Former Vergennes alderman David Austin returns to city council
VERGENNES — Former four-term Vergennes City Council member and Planning Commission Chairman David Austin was the pick at last week’s council meeting to become the newest Vergennes alderman.
Austin and another candidate with a long record of public service in Vergennes, Faith Terry, had submitted letters of interest seeking appointment to fill the vacancy created by the February resignation of Mayor Michael Daniels.
Senior Alderman Renny Perry, as called for by the Vergennes city charter, assumed Daniels’ role through the end of his term, March 2019. Technically, therefore, the council appointed Austin to replace Perry, as is also outlined in the charter.
Perry is up for re-election with no opposition this Tuesday. Last week’s appointment will take effect after the election, and Austin will also serve until Town Meeting Day in March 2019.
The council made Austin’s selection in a unanimous public vote on Feb. 27 following a closed-door session. Perry said on Wednesday that council members believed both candidates to be qualified, but their decision hinged on Terry’s residency.

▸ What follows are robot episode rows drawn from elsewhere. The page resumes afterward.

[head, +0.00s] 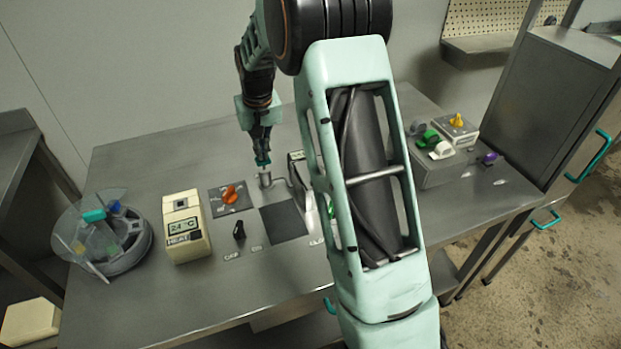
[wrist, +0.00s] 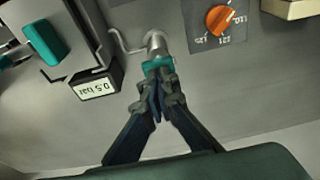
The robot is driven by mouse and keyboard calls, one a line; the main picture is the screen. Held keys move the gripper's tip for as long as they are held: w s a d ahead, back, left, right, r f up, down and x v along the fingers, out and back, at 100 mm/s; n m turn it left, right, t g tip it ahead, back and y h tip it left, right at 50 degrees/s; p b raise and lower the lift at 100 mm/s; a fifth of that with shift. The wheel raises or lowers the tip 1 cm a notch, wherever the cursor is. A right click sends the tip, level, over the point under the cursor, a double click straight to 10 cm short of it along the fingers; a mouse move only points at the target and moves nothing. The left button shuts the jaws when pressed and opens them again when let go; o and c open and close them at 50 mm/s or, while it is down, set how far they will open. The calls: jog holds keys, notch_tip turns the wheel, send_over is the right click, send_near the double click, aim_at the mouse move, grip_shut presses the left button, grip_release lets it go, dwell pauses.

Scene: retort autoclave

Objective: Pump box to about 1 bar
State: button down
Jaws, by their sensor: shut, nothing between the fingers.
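My gripper (wrist: 158,68) is shut and empty, pointing down with its teal fingertips at the metal pump post (wrist: 155,42). The tips look to be over or touching the post's top; I cannot tell which. In the head view my gripper (head: 262,161) is just above the same post (head: 265,180). A thin bent pipe runs from the post toward a grey metal box (wrist: 75,20) with a teal handle (wrist: 45,42). Its small display (wrist: 95,88) reads 0.5 bar. In the head view my arm hides most of this box.
An orange knob (head: 230,194) on a dial plate, a black knob (head: 239,230) and a cream heater unit (head: 186,226) reading 24 °C stand left of the post. A round vessel with a clear lid (head: 90,225) is at far left. A grey block (head: 440,172) with coloured knobs is at right.

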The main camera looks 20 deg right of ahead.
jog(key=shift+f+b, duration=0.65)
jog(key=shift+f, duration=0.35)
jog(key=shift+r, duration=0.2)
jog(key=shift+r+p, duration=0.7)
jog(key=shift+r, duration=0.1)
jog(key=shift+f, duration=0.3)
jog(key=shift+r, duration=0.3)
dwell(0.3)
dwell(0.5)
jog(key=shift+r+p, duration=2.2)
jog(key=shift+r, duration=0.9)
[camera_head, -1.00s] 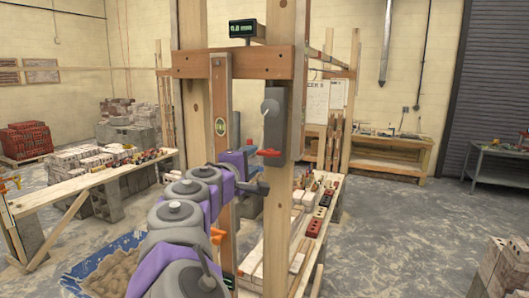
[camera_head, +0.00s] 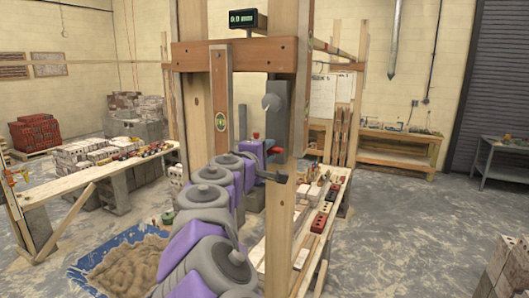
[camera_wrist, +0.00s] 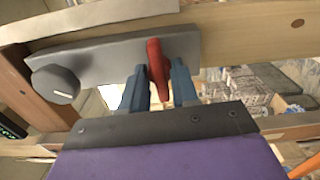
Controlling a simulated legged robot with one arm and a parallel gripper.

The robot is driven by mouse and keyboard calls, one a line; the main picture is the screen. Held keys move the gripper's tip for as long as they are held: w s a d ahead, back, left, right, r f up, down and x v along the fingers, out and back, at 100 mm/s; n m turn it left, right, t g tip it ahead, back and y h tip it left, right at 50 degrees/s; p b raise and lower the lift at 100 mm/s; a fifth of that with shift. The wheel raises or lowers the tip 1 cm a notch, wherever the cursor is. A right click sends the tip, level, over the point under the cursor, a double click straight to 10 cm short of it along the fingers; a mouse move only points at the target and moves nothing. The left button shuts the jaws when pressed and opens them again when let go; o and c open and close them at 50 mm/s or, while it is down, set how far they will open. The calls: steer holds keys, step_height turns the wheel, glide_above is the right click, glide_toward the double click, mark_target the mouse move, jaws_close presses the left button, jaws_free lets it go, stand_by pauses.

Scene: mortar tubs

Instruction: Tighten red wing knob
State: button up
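The red wing knob (camera_wrist: 156,64) sits on a grey metal plate (camera_wrist: 100,60) fixed to the wooden frame. In the wrist view my gripper (camera_wrist: 160,72) has its two blue-grey fingers on either side of the knob, apart from each other. The left finger is close to the knob, and I cannot tell whether either finger touches it. In the head view my gripper (camera_head: 266,148) is at the lower end of the grey plate (camera_head: 276,98), and only small red parts of the knob (camera_head: 277,149) show around it.
A small green readout (camera_head: 243,18) tops the frame. A blue tub of sand (camera_head: 125,262) is on the floor, with a brick-laden bench (camera_head: 90,176) behind.

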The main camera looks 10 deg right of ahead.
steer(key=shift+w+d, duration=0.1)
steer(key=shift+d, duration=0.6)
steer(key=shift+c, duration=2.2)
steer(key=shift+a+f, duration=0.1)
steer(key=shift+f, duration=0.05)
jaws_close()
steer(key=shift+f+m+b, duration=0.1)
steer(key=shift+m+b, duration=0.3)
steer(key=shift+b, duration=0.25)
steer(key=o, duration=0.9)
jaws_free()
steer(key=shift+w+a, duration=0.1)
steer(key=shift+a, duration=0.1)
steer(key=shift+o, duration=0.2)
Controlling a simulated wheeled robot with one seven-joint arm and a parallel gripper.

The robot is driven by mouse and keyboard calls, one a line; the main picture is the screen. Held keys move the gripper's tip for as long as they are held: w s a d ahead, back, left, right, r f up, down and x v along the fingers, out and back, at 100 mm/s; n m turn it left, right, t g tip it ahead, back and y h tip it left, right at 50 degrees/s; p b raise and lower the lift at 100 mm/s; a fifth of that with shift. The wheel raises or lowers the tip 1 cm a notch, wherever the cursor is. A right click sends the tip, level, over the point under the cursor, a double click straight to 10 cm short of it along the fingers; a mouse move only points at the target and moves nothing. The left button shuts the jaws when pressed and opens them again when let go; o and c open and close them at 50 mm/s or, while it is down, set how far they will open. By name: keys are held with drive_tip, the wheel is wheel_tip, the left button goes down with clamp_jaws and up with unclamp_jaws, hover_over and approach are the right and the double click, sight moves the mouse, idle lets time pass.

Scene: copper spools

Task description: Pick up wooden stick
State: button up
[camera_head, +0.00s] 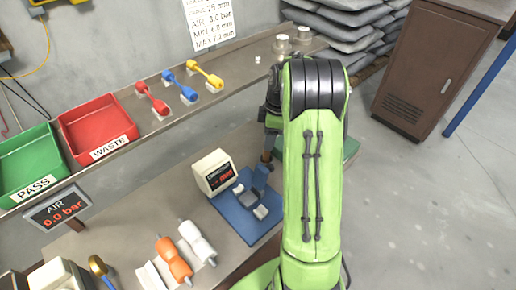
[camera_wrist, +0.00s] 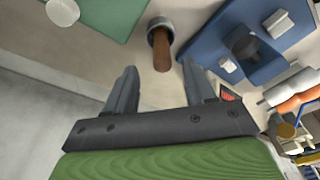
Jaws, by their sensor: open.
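The wooden stick (camera_wrist: 162,54) is brown, with a grey round piece at its far end, in the upper middle of the wrist view. It also shows in the head view (camera_head: 267,157), small and partly hidden by my arm. My gripper (camera_wrist: 158,72) is open, with one finger on each side of the line to the stick. The stick's near end appears between the fingertips in the picture. Nothing is held. I cannot tell how far the fingertips are from the stick in depth.
A blue fixture (camera_wrist: 252,45) stands right of the stick, and a green mat (camera_wrist: 105,14) lies to its left. Orange and white spools (camera_head: 173,260) lie on the bench by the monitor (camera_head: 213,172). Red (camera_head: 95,125) and green (camera_head: 30,165) bins sit on the shelf.

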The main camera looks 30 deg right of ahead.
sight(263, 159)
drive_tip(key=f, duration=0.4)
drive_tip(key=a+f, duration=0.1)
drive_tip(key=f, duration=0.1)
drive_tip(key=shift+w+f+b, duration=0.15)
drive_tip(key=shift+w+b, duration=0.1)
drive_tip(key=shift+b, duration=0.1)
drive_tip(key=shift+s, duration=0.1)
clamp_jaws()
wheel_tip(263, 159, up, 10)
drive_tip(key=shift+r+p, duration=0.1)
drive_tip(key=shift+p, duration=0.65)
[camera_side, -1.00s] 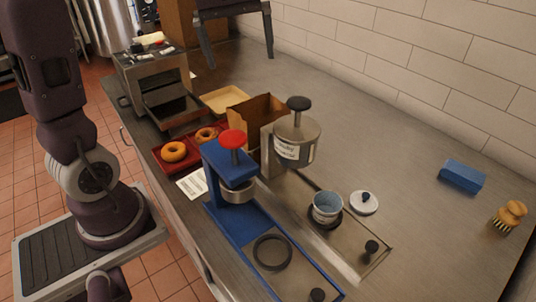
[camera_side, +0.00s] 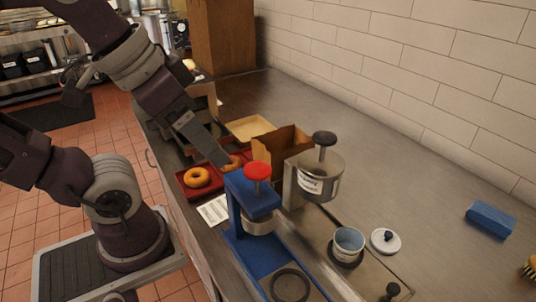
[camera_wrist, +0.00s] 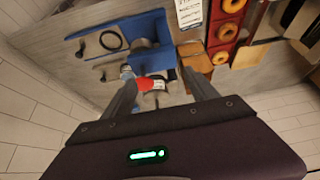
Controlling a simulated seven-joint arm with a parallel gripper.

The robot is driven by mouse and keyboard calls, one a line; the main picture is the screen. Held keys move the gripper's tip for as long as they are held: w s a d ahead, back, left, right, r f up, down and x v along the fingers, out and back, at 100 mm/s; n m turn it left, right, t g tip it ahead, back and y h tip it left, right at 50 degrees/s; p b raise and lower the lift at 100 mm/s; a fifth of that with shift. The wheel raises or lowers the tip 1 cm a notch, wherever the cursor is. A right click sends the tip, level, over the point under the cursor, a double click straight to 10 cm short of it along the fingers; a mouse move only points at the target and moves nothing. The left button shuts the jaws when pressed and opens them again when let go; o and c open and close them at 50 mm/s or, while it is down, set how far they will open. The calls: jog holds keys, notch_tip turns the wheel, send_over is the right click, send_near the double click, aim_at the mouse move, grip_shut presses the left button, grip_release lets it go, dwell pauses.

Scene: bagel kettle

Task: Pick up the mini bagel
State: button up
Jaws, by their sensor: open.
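A dark red tray (camera_side: 187,190) holds orange-brown bagels. One bagel (camera_side: 196,177) lies at its near left; another (camera_side: 230,162) is partly hidden by my gripper. The wrist view shows three bagels in a row on the tray: a top one (camera_wrist: 234,5), a middle one (camera_wrist: 227,32) and a lower, smaller-looking one (camera_wrist: 221,58). My gripper (camera_side: 222,161) is above the tray's right side, by the blue press. In the wrist view my gripper (camera_wrist: 159,72) is open and empty, its fingers left of the bagels and either side of the press's red knob.
The blue press with its red knob (camera_side: 257,171) stands close beside the tray. A cardboard box (camera_side: 280,150), a beige tray (camera_side: 250,128) and a grey kettle-like dispenser (camera_side: 320,175) stand behind. A printed card (camera_side: 214,210) lies in front.

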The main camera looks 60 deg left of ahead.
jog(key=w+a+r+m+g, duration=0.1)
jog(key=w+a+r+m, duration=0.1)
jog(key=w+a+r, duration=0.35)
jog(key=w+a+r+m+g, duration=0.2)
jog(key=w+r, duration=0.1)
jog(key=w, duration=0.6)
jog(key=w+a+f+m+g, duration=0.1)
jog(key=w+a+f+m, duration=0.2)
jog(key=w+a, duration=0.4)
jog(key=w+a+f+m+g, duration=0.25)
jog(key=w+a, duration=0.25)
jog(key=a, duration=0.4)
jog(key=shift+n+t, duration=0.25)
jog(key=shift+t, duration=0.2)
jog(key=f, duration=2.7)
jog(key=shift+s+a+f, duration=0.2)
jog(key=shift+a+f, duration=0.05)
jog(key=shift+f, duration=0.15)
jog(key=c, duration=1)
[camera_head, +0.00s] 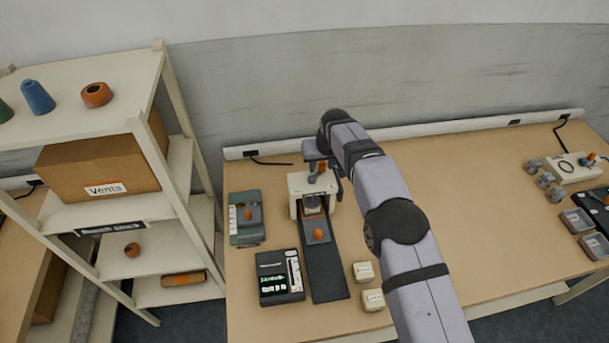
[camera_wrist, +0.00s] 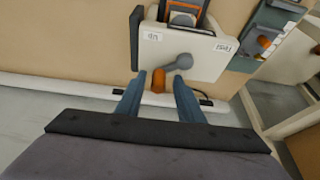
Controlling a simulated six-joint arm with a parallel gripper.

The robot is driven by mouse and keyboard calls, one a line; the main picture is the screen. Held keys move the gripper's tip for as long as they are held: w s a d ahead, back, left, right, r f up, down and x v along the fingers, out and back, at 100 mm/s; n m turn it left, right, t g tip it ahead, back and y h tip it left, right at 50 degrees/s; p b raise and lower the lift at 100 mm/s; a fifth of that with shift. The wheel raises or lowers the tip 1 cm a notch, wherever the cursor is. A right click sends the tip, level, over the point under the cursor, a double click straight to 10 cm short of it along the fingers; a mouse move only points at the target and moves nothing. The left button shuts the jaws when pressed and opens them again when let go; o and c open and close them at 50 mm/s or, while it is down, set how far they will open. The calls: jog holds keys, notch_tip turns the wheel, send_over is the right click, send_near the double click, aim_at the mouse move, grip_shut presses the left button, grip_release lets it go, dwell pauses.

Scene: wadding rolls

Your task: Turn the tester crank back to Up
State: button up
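The tester (camera_head: 297,184) is a white box at the back of the table, with a dark rail (camera_head: 328,280) running forward from it. In the wrist view the tester's face (camera_wrist: 205,69) bears two labels shown upside down; the left one (camera_wrist: 152,37) seems to read Up, and the right one (camera_wrist: 222,46) is hard to read. The crank has a grey hub and arm (camera_wrist: 183,62) and an orange knob (camera_wrist: 158,80), pointing left and down in that view. My gripper (camera_wrist: 156,84) is open, its fingers on either side of the knob with small gaps visible.
A green-grey device (camera_head: 246,232) and a black display box (camera_head: 280,289) stand left of the rail. Two small pale blocks (camera_head: 363,272) lie right of it. A shelf (camera_head: 170,215) stands at left. The table's middle right is clear.

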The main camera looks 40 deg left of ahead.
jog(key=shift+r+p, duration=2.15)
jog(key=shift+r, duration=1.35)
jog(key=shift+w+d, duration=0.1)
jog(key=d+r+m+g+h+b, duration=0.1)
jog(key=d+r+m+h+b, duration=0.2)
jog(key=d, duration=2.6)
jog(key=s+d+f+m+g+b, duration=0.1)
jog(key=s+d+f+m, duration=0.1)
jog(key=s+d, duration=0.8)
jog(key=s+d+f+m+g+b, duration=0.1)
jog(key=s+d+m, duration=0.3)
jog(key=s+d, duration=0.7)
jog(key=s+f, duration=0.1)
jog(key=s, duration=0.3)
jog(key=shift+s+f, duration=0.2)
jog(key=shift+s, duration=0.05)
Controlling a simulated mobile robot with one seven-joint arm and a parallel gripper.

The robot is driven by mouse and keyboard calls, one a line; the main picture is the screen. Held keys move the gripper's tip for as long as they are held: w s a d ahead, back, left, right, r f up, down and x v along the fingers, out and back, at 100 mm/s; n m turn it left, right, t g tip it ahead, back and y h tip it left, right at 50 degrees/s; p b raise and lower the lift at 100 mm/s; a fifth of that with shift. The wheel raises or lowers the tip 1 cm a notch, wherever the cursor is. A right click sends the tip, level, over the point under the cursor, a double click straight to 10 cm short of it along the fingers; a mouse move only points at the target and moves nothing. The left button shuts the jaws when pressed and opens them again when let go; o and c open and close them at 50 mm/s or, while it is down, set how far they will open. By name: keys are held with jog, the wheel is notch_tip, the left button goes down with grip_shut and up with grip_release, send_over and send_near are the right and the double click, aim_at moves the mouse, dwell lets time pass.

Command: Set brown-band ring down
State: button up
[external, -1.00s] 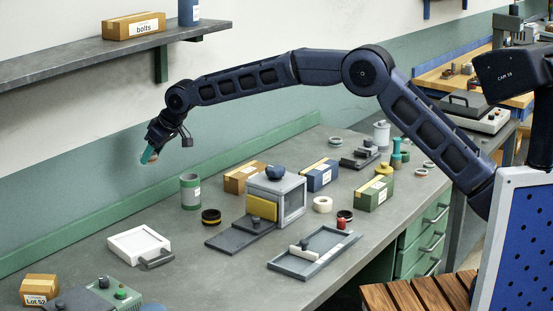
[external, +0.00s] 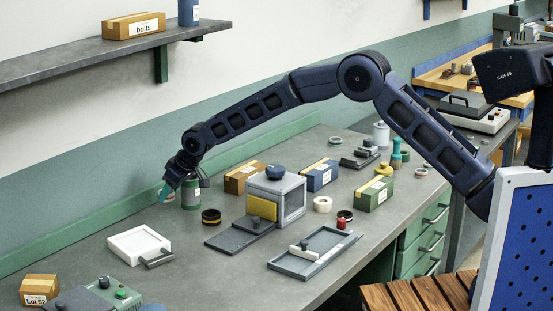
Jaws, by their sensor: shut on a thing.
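My gripper (external: 166,192), with teal fingertips, is at the left end of my arm, low over the bench just left of the green can. It is shut on the brown-band ring (external: 170,198). Only a small pale-brown bit of the ring shows by the fingertips; the rest is hidden by the fingers. I cannot tell whether the ring touches the grey bench top (external: 190,245).
The green can (external: 191,194) stands close to the right of my gripper. A dark ring with a yellow band (external: 211,217) lies in front of the can. A white tray (external: 138,244) is nearer the front left. Bare bench lies between them.

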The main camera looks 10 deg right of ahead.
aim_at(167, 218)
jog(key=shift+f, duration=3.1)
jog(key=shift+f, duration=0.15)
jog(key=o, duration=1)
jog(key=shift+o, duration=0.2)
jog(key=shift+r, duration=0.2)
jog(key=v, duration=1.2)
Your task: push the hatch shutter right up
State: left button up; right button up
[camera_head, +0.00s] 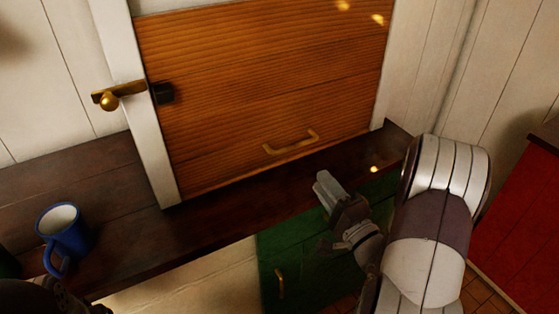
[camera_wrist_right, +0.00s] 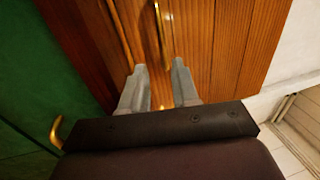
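The hatch shutter (camera_head: 265,85) is orange-brown slatted wood in a white frame. It is down, with its lower edge at the dark counter. A brass bar handle (camera_head: 291,143) sits low on it. My right gripper (camera_head: 325,188) is in front of the counter, below the handle and apart from it. In the right wrist view its two grey fingers (camera_wrist_right: 160,80) are parted with nothing between them. The handle (camera_wrist_right: 162,35) shows beyond their tips, and the shutter (camera_wrist_right: 228,45) fills the view behind. Only a dark part, likely of my left arm, shows at the bottom left; its fingers are hidden.
A brass knob latch (camera_head: 118,97) is on the frame's left post. A blue mug (camera_head: 65,235) stands on the dark counter (camera_head: 215,225) at left. A green cupboard (camera_head: 285,255) is below the counter, and a red cabinet (camera_head: 520,215) is at right.

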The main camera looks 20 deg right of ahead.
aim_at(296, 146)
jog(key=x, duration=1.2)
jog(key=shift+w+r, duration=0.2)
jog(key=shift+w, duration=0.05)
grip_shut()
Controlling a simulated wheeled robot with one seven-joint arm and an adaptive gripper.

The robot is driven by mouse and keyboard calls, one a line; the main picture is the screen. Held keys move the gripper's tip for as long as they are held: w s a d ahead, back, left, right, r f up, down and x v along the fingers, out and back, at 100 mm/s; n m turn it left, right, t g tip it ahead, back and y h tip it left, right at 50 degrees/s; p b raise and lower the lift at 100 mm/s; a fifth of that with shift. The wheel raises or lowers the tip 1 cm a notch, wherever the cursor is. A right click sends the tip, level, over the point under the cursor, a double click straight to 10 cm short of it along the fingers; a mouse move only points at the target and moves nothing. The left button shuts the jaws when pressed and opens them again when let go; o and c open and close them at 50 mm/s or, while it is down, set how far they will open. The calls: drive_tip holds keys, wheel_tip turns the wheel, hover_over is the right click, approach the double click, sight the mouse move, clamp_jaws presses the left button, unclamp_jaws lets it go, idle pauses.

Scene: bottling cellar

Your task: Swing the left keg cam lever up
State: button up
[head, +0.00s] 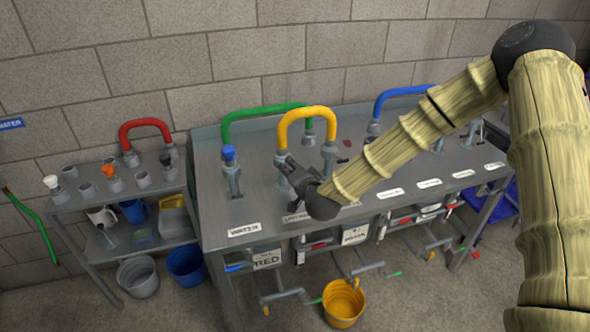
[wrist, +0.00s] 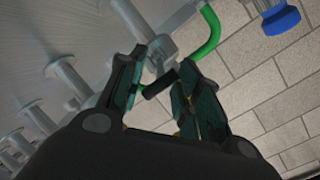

Although Terry owns a house and is registered to vote in Vergennes, Terry acknowledged to the council during its open session that she lives in Middlebury with her husband even though she considers the city to be her home and continues to work on its behalf.
Perry said council members respected her enthusiasm and background, which included playing major roles in the 1990s and early 2000s revitalization of the city’s downtown and restoration of the Vergennes Opera House and the Stone Block.
But as well as the council’s preference for having a council member live in Vergennes, Perry said there was also a question in the minds of council members whether Terry was legally qualified to sit on the council.
“She has been a proponent and cheerleader for Vergennes. There is no question where her heart is as far as doing something for Vergennes,” Perry said. “It has to do with whether she could serve.”
Perry acknowledged the laws are contradictory. Because Terry is registered to vote in Vergennes she is eligible to become a council member, Perry said, but another law states a vacancy is created when a selectboard or council member is “removed from town,” which he translated as meaning “someone does not live there anymore.”
Perry emphasized the decision did not mean council members thought Terry could not handle the position.
“She is obviously a person who can do the job, so it’s not a question of whether she would be a good member of the city council. It really boiled down to residency,” Perry said.
At the same time Perry said council members felt the same way about Austin, who served four consecutive two-year terms on the council from 2004 to 2012.
Austin is the former owner of Main Street Footworks, still owns two downtown properties, and told the council he now works as a small business and real estate consultant, a career he said will allow him to manage his hours and devote time to city business.
Like Terry, Austin said he would not have been interested in serving on the council if he did not think its current members were doing a good job.
“You have a good, cohesive group,” Austin said.
Austin at the meeting touted his work in transitioning the city’s zoning board to a development review board and in helping the city obtain its Designated Downtown status, and he said his background will help the council with economic development issues and in the upcoming process of finding a replacement for retiring City Manager Mel Hawley.
In all, Austin said at the meeting, he is looking forward to being “an integral part of keeping things on track.”